- **Required work**
Write each line exactly as it stands, from the line containing "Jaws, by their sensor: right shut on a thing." through the end of the data.
== Dataset extract ==
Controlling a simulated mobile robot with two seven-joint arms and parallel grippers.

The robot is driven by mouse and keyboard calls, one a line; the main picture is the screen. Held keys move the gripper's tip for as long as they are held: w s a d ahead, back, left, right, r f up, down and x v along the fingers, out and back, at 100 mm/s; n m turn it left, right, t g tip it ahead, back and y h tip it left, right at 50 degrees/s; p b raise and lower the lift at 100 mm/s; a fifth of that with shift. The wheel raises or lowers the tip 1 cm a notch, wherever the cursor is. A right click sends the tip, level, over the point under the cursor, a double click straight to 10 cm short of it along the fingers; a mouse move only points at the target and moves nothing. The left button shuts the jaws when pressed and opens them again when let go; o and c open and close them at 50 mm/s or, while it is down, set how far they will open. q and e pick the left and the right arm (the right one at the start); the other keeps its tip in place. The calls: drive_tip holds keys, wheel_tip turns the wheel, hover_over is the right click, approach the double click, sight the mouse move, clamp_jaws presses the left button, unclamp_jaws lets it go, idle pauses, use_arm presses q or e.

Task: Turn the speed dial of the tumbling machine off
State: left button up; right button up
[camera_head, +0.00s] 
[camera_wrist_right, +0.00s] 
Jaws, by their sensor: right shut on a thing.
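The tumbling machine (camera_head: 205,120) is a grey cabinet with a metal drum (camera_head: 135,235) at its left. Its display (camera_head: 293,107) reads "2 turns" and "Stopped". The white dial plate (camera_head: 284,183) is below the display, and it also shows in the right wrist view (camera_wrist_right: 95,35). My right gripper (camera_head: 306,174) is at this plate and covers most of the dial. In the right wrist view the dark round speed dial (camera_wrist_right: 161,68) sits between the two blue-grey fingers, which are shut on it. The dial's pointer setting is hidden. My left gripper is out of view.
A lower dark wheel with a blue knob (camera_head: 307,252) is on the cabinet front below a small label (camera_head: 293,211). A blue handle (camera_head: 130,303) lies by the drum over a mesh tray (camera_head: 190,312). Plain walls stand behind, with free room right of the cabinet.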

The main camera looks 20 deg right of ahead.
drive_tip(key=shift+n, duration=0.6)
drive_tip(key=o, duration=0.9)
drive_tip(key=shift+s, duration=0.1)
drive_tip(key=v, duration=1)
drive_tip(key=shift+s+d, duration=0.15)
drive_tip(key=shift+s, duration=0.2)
===
- **The completed task**
Jaws, by their sensor: right shut on a thing.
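The tumbling machine (camera_head: 205,120) is a grey cabinet with a metal drum (camera_head: 135,235) at its left. Its display (camera_head: 293,107) reads "2 turns" and "Stopped". The white dial plate (camera_head: 284,183) is below the display, and it also shows in the right wrist view (camera_wrist_right: 95,35). My right gripper (camera_head: 306,174) is at this plate and covers most of the dial. In the right wrist view the dark round speed dial (camera_wrist_right: 161,68) sits between the two blue-grey fingers, which are shut on it. The dial's pointer setting is hidden. My left gripper is out of view.
A lower dark wheel with a blue knob (camera_head: 307,252) is on the cabinet front below a small label (camera_head: 293,211). A blue handle (camera_head: 130,303) lies by the drum over a mesh tray (camera_head: 190,312). Plain walls stand behind, with free room right of the cabinet.

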The main camera looks 20 deg right of ahead.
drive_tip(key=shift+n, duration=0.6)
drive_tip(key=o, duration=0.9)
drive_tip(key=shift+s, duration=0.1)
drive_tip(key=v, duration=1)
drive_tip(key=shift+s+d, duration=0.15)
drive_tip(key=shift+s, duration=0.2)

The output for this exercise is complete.